De la Fuente: Popełniłem ludzki błąd i gdybym mógł cofnąć czas, nie popełniłbym go ponownie

Selekcjoner wziął udział w konferencji prasowej przed zbliżającym się zgrupowaniem reprezentacji Hiszpanii. De la Fuente był pytany głównie o sprawy dotyczące Luisa Rubialesa.

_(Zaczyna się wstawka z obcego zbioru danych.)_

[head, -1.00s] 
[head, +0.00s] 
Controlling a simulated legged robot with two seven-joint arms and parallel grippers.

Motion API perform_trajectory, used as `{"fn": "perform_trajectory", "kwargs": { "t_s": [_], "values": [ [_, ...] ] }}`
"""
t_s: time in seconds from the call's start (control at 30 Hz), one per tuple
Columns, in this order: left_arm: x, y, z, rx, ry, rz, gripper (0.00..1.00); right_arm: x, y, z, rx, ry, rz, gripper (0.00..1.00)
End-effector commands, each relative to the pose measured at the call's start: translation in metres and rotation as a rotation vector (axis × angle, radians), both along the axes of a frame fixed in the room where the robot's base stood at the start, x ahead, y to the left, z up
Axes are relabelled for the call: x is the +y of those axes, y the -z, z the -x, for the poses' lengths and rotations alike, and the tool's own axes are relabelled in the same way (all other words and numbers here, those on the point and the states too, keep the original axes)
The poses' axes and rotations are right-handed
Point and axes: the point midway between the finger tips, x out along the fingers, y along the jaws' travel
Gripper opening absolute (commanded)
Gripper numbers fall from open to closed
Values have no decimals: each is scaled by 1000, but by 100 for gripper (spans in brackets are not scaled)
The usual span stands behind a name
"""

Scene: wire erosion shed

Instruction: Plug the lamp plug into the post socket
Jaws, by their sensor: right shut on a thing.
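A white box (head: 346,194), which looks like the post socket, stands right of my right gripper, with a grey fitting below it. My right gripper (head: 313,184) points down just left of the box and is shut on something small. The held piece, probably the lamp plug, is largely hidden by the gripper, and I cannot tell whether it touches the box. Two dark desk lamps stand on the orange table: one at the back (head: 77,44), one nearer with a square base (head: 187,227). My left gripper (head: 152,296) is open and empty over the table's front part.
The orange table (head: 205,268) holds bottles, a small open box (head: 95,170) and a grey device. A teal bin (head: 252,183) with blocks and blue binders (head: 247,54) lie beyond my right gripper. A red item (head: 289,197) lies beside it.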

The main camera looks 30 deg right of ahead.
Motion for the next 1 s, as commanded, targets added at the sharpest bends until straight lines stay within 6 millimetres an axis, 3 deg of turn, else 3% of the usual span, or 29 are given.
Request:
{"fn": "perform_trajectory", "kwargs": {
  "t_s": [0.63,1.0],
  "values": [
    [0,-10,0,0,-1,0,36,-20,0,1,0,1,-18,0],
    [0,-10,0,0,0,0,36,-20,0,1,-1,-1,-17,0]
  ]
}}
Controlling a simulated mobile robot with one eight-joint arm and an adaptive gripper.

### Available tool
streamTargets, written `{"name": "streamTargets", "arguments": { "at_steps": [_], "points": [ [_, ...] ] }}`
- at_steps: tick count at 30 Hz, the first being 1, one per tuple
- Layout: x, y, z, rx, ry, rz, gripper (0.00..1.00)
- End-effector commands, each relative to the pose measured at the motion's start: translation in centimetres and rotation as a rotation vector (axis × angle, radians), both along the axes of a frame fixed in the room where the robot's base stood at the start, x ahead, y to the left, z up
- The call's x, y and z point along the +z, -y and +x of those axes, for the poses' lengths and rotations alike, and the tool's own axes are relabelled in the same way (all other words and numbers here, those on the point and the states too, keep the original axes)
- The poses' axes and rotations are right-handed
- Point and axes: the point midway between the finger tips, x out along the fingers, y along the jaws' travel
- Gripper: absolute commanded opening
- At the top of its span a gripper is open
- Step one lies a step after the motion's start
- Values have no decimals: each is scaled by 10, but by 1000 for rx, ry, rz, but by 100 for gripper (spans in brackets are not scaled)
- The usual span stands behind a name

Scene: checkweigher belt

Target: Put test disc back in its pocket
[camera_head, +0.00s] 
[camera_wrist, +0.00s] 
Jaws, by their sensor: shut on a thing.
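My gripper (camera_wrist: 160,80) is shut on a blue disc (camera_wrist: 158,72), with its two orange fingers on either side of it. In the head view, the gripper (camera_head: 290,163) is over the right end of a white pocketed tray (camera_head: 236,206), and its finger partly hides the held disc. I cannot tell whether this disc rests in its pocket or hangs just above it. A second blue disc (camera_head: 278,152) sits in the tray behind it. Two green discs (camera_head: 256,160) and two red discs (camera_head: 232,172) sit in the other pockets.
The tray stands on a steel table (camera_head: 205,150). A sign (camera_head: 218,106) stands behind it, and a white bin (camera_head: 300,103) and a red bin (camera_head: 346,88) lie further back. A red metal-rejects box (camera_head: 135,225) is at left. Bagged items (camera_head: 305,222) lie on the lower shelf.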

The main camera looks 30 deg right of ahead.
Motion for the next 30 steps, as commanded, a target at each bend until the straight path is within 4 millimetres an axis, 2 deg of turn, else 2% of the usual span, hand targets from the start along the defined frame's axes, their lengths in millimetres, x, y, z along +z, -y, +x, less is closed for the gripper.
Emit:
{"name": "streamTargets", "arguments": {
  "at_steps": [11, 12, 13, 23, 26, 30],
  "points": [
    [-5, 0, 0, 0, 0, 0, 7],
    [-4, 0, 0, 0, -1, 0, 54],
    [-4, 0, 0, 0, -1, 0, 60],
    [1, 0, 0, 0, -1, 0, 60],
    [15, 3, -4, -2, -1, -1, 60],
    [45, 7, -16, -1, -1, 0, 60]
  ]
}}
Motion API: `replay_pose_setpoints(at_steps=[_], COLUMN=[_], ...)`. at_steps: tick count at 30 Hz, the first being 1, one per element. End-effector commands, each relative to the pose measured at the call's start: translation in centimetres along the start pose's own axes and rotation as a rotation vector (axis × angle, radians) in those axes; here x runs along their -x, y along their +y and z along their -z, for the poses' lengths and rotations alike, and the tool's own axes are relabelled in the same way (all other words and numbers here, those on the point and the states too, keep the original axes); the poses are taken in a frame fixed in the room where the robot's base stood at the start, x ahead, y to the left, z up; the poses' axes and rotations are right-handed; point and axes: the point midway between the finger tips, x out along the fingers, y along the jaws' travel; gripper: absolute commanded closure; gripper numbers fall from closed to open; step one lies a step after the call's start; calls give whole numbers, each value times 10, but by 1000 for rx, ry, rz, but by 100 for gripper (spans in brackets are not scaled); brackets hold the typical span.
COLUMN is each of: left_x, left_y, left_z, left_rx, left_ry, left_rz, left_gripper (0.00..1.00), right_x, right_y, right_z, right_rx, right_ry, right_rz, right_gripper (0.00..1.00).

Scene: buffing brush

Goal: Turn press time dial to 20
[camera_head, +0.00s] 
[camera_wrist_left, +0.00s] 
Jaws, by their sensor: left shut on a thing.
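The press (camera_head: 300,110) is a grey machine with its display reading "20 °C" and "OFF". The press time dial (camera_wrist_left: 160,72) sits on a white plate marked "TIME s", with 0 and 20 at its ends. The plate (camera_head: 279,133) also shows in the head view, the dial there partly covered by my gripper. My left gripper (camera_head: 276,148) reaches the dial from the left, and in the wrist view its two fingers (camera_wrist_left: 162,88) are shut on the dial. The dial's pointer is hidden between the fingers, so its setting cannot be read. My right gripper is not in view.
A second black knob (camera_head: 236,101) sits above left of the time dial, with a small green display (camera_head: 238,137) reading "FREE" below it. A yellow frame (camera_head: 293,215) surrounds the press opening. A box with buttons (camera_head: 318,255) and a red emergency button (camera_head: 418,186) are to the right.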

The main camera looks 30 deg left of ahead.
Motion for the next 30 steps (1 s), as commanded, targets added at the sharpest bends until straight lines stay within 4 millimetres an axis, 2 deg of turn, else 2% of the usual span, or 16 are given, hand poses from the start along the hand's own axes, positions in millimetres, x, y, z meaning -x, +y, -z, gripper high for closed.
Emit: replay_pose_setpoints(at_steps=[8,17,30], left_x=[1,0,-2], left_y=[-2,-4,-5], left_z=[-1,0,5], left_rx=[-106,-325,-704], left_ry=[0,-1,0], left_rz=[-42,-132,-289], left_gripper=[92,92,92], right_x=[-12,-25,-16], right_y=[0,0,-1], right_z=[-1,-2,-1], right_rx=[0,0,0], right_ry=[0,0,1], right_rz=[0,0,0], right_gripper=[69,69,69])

Foto: De la Fuente: Popełniłem ludzki błąd i gdybym mógł cofnąć czas, nie popełniłbym go ponownie
Fot. Getty Images

– Chciałbym zacząć od wyjaśnienia tego, czego doświadczyłem podczas piątkowego Nadzwyczajnego Walnego Zgromadzenia. Nie jestem sędzią, jestem trenerem. Dziękuję za zrozumienie. Biorąc pod uwagę społeczne reperkusje mojego aplauzu dla Rubialesa, chciałbym wykorzystać tę przestrzeń, aby wyjaśnić sytuację, której tam doświadczyłem. Zostałem ostro skrytykowany. Uważam, że było to całkowicie zasłużone, żałuję tego, rozumiem to i proszę o wybaczenie. Te wydarzenia są nieuzasadnione. Myśleliśmy, że jesteśmy na ceremonii pożegnalnej lidera. Nie byłem na to przygotowany, szczerze przepraszam. To nie jest mój sposób działania. Zawsze będę opowiadał się za równością i szacunkiem. Zawsze zachowywałem się nienagannie. Wszyscy pamiętamy, co wydarzyło się podczas zwycięstwa naszych zawodniczek. Ani Jenni, ani inne koleżanki z drużyny nie są odpowiedzialne za to, co się tam wydarzyło. Chcę jeszcze raz pogratulować zawodniczkom. Chcę znowu rozmawiać o piłce nożnej. Bardzo dziękuję.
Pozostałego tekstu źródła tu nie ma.